**AIM OF THE TASK**
Check each line of the data below for the word "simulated", then extract the ones that have it.

================

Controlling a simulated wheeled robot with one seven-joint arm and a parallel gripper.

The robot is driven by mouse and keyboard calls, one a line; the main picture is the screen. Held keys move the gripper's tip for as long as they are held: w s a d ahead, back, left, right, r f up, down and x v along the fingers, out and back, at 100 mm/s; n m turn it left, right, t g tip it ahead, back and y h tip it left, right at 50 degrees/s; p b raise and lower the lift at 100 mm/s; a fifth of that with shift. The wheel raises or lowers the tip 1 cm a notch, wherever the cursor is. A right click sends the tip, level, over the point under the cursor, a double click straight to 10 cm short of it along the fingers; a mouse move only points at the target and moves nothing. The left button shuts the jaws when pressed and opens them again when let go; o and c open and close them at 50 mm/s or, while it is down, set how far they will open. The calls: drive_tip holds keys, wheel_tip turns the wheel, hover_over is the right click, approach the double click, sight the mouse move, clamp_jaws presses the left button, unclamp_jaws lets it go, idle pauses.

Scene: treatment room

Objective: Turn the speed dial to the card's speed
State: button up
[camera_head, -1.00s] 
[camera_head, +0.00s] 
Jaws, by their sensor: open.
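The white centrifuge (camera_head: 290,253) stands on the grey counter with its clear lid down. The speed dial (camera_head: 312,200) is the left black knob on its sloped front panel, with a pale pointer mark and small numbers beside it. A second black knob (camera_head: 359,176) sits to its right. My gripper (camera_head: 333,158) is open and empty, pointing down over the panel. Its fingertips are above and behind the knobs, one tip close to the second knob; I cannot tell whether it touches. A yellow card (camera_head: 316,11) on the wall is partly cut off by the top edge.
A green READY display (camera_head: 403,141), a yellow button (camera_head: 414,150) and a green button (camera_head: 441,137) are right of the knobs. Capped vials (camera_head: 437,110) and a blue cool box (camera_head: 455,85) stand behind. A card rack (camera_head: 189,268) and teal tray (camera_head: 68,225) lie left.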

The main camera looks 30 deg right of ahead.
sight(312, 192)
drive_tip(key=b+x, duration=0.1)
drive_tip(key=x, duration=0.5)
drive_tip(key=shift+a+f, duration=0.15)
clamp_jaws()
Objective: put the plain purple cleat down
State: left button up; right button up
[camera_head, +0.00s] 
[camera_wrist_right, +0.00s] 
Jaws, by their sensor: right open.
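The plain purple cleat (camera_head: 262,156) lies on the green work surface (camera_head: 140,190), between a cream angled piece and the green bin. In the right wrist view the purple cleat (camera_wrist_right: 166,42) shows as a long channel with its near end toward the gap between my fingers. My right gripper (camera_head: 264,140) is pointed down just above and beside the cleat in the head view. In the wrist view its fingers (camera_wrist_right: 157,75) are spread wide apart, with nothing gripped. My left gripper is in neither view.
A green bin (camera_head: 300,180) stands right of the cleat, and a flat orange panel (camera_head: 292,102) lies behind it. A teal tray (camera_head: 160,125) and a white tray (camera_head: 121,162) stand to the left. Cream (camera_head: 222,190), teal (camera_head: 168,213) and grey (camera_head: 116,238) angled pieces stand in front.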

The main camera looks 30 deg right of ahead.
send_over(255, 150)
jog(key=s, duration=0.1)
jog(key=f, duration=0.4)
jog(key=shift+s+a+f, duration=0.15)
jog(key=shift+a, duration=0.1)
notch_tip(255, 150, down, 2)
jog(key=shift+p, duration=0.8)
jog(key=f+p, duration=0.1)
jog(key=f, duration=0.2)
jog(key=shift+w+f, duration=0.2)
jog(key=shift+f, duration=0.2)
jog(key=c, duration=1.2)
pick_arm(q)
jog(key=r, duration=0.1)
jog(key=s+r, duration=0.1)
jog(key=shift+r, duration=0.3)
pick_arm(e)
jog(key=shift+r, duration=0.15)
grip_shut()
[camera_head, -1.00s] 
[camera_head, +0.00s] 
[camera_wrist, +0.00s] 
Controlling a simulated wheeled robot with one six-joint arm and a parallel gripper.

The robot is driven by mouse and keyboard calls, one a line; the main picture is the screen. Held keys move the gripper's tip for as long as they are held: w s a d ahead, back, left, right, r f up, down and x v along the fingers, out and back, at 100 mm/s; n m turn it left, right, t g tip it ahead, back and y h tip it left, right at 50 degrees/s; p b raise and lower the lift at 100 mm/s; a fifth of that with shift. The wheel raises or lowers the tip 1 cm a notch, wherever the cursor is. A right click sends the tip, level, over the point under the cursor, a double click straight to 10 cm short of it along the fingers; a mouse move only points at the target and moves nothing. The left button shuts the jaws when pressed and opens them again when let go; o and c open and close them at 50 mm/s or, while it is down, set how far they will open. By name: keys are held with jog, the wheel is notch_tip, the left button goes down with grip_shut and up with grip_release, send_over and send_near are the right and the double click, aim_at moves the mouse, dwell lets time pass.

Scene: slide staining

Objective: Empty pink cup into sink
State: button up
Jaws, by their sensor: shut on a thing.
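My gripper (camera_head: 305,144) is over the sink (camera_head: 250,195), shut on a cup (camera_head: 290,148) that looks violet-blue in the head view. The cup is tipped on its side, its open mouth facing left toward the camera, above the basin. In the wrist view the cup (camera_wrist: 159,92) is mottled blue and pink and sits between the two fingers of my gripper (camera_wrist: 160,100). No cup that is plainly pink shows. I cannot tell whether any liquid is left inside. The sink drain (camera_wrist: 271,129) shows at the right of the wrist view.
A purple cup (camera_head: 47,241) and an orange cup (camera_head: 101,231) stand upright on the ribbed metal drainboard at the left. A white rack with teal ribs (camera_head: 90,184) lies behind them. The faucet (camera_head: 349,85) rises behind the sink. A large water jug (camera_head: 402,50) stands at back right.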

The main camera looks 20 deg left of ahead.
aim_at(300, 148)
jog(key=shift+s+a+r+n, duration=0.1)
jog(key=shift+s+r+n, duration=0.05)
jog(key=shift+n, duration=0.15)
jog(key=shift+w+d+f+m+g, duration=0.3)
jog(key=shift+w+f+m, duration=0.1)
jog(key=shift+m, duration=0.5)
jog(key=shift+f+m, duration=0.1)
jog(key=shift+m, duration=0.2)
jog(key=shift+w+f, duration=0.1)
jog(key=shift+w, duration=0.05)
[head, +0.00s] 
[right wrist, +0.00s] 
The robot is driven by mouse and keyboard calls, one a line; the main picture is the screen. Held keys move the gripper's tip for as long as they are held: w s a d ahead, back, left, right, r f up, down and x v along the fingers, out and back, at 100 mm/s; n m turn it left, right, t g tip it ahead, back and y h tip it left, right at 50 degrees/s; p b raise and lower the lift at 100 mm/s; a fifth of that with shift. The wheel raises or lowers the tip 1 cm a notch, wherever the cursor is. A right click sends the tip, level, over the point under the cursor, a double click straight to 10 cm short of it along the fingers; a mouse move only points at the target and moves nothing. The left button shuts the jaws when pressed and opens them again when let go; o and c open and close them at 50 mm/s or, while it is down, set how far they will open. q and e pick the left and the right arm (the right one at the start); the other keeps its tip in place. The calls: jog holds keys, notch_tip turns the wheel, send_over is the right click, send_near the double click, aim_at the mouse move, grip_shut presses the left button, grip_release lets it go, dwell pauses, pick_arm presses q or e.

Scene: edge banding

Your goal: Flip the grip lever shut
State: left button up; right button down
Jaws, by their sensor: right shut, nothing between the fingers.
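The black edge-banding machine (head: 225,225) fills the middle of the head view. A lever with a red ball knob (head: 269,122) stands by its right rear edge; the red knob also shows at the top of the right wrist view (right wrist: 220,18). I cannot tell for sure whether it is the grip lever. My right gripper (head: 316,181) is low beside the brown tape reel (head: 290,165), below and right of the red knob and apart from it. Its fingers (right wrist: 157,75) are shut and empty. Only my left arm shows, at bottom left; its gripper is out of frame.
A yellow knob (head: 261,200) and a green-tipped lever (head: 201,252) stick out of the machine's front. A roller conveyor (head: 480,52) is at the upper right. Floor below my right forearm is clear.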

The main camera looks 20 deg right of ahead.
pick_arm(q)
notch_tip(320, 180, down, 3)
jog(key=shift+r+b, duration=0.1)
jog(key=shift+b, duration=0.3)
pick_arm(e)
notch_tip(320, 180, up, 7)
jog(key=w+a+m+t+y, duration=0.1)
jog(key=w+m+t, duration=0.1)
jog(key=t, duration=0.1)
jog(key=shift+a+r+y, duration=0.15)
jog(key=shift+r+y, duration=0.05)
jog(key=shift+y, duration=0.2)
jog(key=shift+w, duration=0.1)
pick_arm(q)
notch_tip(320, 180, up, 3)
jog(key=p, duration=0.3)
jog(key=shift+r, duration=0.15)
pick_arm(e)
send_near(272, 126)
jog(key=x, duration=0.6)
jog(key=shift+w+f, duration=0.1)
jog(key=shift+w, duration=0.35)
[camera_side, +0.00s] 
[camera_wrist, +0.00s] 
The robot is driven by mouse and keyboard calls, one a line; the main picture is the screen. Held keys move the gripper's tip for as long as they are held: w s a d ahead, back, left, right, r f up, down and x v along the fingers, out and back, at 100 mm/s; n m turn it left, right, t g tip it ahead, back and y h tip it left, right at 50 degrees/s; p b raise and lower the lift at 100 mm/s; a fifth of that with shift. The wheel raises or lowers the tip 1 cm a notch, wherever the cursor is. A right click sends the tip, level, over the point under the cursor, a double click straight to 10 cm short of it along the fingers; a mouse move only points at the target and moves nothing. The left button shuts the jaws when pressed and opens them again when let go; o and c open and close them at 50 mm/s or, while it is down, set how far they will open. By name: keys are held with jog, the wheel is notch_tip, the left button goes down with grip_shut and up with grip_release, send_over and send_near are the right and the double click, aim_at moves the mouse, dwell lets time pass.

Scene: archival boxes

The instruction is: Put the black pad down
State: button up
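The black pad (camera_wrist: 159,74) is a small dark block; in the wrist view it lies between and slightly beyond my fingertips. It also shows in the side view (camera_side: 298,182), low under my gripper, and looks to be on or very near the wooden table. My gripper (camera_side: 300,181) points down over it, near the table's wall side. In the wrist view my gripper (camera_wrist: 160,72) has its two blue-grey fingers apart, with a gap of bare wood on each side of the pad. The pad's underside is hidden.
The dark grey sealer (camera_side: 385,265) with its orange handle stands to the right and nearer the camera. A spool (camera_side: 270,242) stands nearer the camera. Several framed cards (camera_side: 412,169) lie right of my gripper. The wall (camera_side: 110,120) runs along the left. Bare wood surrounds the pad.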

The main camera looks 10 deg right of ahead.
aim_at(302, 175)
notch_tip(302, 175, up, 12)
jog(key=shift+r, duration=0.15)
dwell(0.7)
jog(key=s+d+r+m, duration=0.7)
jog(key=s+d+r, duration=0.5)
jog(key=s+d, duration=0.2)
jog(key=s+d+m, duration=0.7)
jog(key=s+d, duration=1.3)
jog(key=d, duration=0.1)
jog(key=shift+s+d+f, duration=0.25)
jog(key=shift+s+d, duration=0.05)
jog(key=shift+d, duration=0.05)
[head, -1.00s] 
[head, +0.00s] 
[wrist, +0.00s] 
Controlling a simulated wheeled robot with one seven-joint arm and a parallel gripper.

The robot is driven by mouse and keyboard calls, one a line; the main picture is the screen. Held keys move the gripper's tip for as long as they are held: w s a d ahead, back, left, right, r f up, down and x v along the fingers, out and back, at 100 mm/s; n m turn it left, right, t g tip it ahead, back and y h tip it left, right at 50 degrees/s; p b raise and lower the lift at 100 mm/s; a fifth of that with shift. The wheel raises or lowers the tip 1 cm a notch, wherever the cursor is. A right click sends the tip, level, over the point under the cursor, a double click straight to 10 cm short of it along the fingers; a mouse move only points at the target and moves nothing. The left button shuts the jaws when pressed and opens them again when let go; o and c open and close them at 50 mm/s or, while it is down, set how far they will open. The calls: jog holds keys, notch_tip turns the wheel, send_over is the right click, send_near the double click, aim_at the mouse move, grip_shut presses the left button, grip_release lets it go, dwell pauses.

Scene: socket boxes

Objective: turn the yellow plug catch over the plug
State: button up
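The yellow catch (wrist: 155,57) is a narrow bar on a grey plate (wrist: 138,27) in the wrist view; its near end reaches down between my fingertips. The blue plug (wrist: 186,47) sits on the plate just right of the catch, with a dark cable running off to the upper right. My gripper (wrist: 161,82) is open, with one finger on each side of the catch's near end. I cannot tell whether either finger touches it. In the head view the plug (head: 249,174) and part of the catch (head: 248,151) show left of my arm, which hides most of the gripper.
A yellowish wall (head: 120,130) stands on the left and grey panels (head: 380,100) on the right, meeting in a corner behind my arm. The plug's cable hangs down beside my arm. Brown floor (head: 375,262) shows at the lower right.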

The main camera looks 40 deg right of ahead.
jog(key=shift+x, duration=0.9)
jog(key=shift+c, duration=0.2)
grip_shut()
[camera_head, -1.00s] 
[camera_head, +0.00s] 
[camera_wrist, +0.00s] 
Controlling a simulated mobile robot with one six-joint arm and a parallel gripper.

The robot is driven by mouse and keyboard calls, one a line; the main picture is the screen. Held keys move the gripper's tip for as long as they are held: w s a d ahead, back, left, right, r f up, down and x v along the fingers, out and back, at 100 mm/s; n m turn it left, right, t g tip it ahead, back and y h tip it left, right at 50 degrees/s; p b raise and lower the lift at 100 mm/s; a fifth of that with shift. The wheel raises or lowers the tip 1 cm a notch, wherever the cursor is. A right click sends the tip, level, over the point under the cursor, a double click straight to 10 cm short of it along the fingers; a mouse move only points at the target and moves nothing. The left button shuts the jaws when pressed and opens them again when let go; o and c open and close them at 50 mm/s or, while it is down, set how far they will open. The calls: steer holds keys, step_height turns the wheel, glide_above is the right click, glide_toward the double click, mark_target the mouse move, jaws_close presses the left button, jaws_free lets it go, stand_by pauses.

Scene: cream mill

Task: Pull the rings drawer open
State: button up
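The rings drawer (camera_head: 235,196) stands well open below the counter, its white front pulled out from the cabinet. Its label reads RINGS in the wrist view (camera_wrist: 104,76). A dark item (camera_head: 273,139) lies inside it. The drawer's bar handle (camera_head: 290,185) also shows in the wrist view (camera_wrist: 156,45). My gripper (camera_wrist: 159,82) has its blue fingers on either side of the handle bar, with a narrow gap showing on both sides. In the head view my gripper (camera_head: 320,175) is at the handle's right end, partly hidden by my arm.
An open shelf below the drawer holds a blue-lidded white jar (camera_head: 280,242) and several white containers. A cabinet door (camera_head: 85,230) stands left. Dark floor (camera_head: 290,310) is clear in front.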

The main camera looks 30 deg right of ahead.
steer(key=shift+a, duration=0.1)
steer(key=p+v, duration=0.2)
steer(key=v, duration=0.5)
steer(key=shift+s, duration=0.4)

================

**SOLUTION TO THE PROBLEM**
Controlling a simulated wheeled robot with one seven-joint arm and a parallel gripper.
Controlling a simulated wheeled robot with one six-joint arm and a parallel gripper.
Controlling a simulated wheeled robot with one seven-joint arm and a parallel gripper.
Controlling a simulated mobile robot with one six-joint arm and a parallel gripper.

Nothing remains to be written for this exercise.